§ **JOB**
Transcribe all the entries word for word, skipping the pictures.
_ _ _ _ _ _ _
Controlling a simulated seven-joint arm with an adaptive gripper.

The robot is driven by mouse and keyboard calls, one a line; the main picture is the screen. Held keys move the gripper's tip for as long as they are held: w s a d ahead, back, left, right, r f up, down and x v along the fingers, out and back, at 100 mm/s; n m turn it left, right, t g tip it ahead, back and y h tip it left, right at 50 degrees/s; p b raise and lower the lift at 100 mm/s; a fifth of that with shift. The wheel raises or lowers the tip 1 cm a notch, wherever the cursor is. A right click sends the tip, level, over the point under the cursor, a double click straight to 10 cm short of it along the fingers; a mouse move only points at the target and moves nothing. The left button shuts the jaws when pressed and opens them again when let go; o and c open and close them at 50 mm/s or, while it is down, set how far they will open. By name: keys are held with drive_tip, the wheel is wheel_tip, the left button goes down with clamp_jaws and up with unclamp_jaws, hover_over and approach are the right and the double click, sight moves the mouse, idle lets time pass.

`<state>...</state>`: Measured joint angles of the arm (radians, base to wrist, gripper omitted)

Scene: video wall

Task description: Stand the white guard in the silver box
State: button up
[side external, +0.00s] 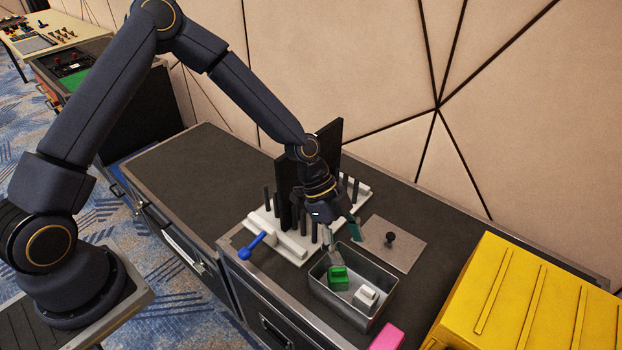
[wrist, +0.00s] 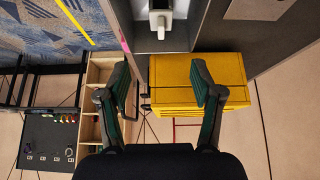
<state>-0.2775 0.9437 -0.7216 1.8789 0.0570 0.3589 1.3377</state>
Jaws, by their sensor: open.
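The silver box (side external: 334,305) is an open metal tray on the dark case top. A small white piece, apparently the white guard (side external: 365,297), is inside it at the right; I cannot tell whether it stands or lies. It also shows at the top of the wrist view (wrist: 160,19), with part of the box (wrist: 178,46) around it. The wrist view shows both fingers (wrist: 159,82) spread and empty.
Behind the box is a white rack (side external: 291,245) with dark upright pegs and a black panel. A blue-handled thing (side external: 251,246) lies left. A grey plate with a black knob (side external: 390,240) is behind right. A yellow case (side external: 540,305) and a pink block (side external: 387,338) are right.

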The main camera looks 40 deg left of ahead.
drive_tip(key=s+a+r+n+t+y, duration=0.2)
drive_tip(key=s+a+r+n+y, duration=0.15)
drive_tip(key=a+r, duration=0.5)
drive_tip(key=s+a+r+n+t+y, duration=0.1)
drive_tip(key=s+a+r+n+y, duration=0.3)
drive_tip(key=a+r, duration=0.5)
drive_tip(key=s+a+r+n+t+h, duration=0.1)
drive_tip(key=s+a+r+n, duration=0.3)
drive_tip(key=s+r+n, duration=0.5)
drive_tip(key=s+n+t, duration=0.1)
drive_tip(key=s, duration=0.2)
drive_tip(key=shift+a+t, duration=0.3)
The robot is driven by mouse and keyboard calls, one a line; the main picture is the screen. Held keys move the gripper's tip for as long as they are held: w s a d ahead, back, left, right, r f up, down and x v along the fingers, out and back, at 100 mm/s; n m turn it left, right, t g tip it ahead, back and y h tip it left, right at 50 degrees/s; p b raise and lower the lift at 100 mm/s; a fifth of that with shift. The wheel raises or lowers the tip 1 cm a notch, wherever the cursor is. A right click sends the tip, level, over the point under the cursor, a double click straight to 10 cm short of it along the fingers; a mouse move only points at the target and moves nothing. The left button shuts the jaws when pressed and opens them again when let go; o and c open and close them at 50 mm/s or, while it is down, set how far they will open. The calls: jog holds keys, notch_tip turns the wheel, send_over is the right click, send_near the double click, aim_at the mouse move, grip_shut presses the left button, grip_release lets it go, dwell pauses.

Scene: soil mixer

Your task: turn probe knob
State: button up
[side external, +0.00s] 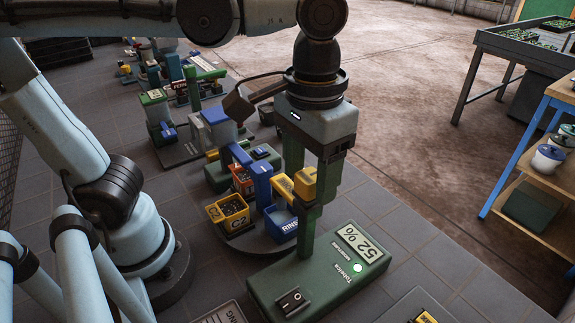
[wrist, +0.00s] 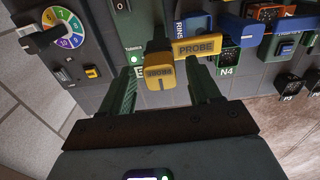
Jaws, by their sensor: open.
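The yellow probe knob (wrist: 160,70) shows in the wrist view between my two green fingers, with a gap on each side. It sits at the end of a yellow bar marked PROBE (wrist: 197,47), which joins a blue arm. In the side external view the knob (side external: 305,182) is at finger height, beside the blue post (side external: 263,186). My gripper (side external: 315,222) points down and is open, its fingers astride the knob; it also shows in the wrist view (wrist: 161,66). Whether a finger touches the knob is hard to tell.
A green moisture meter (side external: 325,270) reading 52% stands just below my fingers. A yellow C2 bin (side external: 228,212) and a blue RINSE cup (side external: 281,224) stand close to the left. A wooden-topped shelf (side external: 545,165) is at far right. Open floor lies to the right.

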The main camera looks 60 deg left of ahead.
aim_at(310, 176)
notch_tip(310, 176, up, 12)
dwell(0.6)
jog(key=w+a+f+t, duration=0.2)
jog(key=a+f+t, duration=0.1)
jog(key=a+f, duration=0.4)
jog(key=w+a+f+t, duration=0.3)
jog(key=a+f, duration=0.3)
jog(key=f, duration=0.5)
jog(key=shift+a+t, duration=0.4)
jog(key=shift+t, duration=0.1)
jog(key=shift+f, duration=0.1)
_ _ _ _ _ _ _
§ **ANSWER FOR THE TASK**
Controlling a simulated seven-joint arm with an adaptive gripper.

The robot is driven by mouse and keyboard calls, one a line; the main picture is the screen. Held keys move the gripper's tip for as long as they are held: w s a d ahead, back, left, right, r f up, down and x v along the fingers, out and back, at 100 mm/s; n m turn it left, right, t g tip it ahead, back and y h tip it left, right at 50 degrees/s; p b raise and lower the lift at 100 mm/s; a fifth of that with shift. The wheel raises or lowers the tip 1 cm a notch, wherever the cursor is. A right click sends the tip, level, over the point under the cursor, a double click straight to 10 cm short of it along the fingers; a mouse move only points at the target and moves nothing. The left button shuts the jaws when pressed and opens them again when let go; o and c open and close them at 50 mm/s or, while it is down, set how far they will open. By name: keys are held with drive_tip, the wheel is wheel_tip, the left button goes down with clamp_jaws and up with unclamp_jaws, hover_over and approach are the right and the double click, sight moves the mouse, idle lets time pass.

`<state>...</state>`: Measured joint angles of the arm (radians, base to wrist, gripper omitted)

Scene: video wall

Task description: Stand the white guard in the silver box
State: button up
[side external, +0.00s] 
[wrist, +0.00s] 
<state>-0.2775 0.9437 -0.7216 1.8789 0.0570 0.3589 1.3377</state>
Jaws, by their sensor: open.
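The silver box (side external: 334,305) is an open metal tray on the dark case top. A small white piece, apparently the white guard (side external: 365,297), is inside it at the right; I cannot tell whether it stands or lies. It also shows at the top of the wrist view (wrist: 160,19), with part of the box (wrist: 178,46) around it. The wrist view shows both fingers (wrist: 159,82) spread and empty.
Behind the box is a white rack (side external: 291,245) with dark upright pegs and a black panel. A blue-handled thing (side external: 251,246) lies left. A grey plate with a black knob (side external: 390,240) is behind right. A yellow case (side external: 540,305) and a pink block (side external: 387,338) are right.

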The main camera looks 40 deg left of ahead.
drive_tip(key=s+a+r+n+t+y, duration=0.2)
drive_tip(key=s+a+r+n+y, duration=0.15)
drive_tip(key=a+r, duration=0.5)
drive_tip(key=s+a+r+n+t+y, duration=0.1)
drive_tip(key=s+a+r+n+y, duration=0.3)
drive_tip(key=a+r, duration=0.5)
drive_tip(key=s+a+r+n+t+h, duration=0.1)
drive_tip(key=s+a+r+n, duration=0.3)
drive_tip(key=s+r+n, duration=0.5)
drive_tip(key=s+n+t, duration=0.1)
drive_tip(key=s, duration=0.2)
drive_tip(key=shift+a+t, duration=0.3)
The robot is driven by mouse and keyboard calls, one a line; the main picture is the screen. Held keys move the gripper's tip for as long as they are held: w s a d ahead, back, left, right, r f up, down and x v along the fingers, out and back, at 100 mm/s; n m turn it left, right, t g tip it ahead, back and y h tip it left, right at 50 degrees/s; p b raise and lower the lift at 100 mm/s; a fifth of that with shift. The wheel raises or lowers the tip 1 cm a notch, wherever the cursor is. A right click sends the tip, level, over the point under the cursor, a double click straight to 10 cm short of it along the fingers; a mouse move only points at the target and moves nothing. The left button shuts the jaws when pressed and opens them again when let go; o and c open and close them at 50 mm/s or, while it is down, set how far they will open. The calls: jog holds keys, notch_tip turns the wheel, send_over is the right click, send_near the double click, aim_at the mouse move, grip_shut presses the left button, grip_release lets it go, dwell pauses.

Scene: soil mixer

Your task: turn probe knob
State: button up
[side external, +0.00s] 
[wrist, +0.00s] 
Jaws, by their sensor: open.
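The yellow probe knob (wrist: 160,70) shows in the wrist view between my two green fingers, with a gap on each side. It sits at the end of a yellow bar marked PROBE (wrist: 197,47), which joins a blue arm. In the side external view the knob (side external: 305,182) is at finger height, beside the blue post (side external: 263,186). My gripper (side external: 315,222) points down and is open, its fingers astride the knob; it also shows in the wrist view (wrist: 161,66). Whether a finger touches the knob is hard to tell.
A green moisture meter (side external: 325,270) reading 52% stands just below my fingers. A yellow C2 bin (side external: 228,212) and a blue RINSE cup (side external: 281,224) stand close to the left. A wooden-topped shelf (side external: 545,165) is at far right. Open floor lies to the right.

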The main camera looks 60 deg left of ahead.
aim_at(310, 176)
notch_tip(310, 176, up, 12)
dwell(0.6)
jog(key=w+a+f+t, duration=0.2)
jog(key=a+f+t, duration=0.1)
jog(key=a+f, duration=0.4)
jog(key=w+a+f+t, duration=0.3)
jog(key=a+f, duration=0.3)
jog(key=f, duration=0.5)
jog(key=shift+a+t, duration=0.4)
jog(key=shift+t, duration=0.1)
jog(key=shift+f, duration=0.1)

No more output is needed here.